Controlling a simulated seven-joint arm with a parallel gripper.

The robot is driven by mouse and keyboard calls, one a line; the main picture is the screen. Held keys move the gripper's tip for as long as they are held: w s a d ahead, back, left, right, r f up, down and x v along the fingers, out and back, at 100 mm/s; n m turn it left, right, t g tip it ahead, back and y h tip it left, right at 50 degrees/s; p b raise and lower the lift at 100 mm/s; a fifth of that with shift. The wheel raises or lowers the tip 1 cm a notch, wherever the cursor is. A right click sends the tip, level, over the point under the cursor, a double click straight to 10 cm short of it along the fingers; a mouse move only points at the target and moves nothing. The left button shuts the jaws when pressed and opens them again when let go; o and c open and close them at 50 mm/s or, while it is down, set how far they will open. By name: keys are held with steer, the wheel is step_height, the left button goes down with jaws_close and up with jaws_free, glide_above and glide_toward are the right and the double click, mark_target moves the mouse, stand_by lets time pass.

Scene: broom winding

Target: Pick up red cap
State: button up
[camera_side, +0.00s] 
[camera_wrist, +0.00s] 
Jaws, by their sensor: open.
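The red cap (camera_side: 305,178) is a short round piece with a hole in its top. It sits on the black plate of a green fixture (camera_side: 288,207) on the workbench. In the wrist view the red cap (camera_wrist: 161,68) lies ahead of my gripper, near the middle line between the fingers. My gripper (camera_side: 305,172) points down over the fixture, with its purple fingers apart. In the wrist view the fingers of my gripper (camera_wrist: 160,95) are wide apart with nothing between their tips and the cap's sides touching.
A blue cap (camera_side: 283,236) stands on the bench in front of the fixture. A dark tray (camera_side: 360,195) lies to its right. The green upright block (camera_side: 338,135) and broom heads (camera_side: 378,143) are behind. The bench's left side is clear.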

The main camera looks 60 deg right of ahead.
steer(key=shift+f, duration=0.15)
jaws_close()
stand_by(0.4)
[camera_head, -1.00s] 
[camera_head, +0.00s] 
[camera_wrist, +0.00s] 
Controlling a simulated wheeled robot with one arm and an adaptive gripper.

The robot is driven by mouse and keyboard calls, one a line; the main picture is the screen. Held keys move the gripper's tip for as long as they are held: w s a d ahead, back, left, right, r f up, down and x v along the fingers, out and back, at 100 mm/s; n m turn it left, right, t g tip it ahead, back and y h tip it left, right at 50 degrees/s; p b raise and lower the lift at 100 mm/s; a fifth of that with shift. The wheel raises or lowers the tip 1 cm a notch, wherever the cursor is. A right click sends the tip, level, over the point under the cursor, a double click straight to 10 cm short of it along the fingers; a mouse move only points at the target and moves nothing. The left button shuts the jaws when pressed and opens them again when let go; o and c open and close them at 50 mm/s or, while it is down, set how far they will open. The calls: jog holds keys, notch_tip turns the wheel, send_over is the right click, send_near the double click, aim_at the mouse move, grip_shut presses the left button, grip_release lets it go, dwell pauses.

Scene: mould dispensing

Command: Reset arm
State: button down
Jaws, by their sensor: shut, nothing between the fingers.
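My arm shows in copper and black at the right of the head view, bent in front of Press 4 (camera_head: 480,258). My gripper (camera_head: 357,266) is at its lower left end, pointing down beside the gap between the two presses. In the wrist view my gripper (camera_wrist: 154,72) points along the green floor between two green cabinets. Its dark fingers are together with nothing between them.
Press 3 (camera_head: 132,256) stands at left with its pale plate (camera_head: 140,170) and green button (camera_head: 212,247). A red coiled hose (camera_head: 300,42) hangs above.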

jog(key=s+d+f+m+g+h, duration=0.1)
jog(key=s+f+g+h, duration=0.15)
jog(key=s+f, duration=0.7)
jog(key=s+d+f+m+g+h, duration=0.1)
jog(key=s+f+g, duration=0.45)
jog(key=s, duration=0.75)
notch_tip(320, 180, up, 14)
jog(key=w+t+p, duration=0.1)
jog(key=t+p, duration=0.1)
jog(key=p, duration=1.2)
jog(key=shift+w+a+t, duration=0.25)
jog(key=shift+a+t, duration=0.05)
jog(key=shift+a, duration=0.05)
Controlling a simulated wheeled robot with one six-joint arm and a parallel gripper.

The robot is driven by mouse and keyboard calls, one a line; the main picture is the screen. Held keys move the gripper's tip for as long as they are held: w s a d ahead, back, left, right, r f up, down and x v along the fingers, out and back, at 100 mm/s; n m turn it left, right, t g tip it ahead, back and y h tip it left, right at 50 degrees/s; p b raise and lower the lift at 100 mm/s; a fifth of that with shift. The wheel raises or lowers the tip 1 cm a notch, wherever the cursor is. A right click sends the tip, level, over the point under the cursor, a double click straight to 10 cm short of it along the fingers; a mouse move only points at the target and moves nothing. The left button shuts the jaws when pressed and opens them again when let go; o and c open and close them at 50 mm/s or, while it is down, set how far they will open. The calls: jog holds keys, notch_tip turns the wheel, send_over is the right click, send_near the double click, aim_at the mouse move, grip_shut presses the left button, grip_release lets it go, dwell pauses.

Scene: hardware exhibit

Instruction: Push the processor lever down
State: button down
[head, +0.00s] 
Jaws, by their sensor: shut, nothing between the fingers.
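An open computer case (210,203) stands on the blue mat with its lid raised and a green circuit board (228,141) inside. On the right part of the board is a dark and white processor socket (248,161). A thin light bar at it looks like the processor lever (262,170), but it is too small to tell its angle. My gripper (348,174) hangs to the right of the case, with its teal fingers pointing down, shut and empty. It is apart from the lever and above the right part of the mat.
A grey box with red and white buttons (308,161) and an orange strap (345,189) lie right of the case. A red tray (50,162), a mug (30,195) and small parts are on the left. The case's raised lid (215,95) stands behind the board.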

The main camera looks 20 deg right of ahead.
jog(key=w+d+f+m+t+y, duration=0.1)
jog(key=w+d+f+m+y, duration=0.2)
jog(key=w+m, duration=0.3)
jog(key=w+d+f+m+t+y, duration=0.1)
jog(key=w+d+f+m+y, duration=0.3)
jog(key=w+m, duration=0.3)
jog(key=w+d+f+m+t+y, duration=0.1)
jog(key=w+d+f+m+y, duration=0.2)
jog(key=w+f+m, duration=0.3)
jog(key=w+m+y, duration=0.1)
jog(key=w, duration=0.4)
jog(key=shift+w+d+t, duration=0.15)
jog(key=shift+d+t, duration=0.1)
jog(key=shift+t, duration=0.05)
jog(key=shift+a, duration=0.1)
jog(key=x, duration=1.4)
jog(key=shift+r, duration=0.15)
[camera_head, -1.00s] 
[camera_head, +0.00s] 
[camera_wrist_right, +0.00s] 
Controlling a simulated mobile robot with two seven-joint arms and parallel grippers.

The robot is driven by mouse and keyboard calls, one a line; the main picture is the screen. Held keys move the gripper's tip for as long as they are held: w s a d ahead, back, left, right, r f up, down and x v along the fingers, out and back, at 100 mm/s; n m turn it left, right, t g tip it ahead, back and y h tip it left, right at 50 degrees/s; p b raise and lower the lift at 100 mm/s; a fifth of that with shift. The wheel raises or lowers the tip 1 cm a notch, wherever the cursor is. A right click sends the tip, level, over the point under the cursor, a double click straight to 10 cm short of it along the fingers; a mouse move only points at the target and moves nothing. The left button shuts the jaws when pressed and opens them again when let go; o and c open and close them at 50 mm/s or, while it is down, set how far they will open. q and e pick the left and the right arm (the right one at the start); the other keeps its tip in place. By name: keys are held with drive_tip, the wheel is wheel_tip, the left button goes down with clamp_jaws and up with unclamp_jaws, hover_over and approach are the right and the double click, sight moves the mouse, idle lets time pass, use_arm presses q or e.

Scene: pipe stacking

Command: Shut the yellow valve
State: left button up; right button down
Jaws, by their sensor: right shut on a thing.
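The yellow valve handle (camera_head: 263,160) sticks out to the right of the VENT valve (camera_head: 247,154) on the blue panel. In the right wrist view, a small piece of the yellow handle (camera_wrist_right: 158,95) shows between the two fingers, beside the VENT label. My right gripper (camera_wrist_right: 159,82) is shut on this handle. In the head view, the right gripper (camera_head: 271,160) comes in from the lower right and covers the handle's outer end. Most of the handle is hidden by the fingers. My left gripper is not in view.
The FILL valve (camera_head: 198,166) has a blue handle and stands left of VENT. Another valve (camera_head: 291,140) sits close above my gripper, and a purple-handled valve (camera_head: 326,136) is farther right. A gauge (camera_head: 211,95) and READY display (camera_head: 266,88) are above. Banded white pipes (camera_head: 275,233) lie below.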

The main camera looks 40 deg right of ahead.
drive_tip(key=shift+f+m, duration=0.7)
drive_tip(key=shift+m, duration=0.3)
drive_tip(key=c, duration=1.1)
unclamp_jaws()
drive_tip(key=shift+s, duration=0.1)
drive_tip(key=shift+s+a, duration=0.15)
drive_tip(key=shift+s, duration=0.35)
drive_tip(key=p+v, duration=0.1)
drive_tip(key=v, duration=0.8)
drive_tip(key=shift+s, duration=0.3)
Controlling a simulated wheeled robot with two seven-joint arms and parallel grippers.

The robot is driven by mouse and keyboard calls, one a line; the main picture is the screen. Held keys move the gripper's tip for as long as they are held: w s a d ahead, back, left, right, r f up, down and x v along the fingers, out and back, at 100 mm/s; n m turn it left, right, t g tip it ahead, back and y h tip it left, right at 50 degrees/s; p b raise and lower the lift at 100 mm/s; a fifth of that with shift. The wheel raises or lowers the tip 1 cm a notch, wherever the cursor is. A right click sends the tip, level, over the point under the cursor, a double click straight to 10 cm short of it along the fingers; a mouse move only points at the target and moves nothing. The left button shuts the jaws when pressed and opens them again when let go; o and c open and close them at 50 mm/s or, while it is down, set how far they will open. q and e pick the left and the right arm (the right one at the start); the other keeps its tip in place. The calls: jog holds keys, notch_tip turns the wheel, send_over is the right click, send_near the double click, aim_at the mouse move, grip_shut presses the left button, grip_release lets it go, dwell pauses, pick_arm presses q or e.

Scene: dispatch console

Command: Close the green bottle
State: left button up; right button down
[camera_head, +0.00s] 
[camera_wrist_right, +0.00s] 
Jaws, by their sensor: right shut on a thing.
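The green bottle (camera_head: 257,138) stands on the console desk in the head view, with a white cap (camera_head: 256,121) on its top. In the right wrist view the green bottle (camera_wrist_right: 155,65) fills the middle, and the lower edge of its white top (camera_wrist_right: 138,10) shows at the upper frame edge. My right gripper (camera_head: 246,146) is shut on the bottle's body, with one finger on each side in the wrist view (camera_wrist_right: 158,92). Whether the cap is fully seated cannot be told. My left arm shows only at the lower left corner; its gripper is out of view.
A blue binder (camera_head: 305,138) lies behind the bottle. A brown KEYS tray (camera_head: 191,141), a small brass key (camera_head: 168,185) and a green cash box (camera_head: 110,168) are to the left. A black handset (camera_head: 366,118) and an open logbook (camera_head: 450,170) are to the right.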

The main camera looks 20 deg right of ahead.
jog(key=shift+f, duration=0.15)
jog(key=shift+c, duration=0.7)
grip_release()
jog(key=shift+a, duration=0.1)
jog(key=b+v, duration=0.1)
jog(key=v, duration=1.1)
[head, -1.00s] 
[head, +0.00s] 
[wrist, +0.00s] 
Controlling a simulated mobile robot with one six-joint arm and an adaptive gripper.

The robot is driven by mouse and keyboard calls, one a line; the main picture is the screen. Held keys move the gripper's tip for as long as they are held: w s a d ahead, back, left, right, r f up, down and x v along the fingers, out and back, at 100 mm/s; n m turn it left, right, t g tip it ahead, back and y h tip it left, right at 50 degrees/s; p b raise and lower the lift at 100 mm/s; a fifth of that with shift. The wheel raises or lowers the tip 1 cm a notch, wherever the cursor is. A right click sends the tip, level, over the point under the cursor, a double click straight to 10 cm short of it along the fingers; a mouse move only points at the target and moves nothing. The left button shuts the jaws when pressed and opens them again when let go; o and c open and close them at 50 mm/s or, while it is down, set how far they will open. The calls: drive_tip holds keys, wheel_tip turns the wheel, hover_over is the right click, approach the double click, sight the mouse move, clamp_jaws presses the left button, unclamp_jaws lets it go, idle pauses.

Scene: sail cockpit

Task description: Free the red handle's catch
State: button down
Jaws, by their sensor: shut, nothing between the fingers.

_THE EXERCISE_
Only the number is wanted: how many lines of these entries contain the string "simulated"?

_SOLUTION TO THIS PROBLEM_
6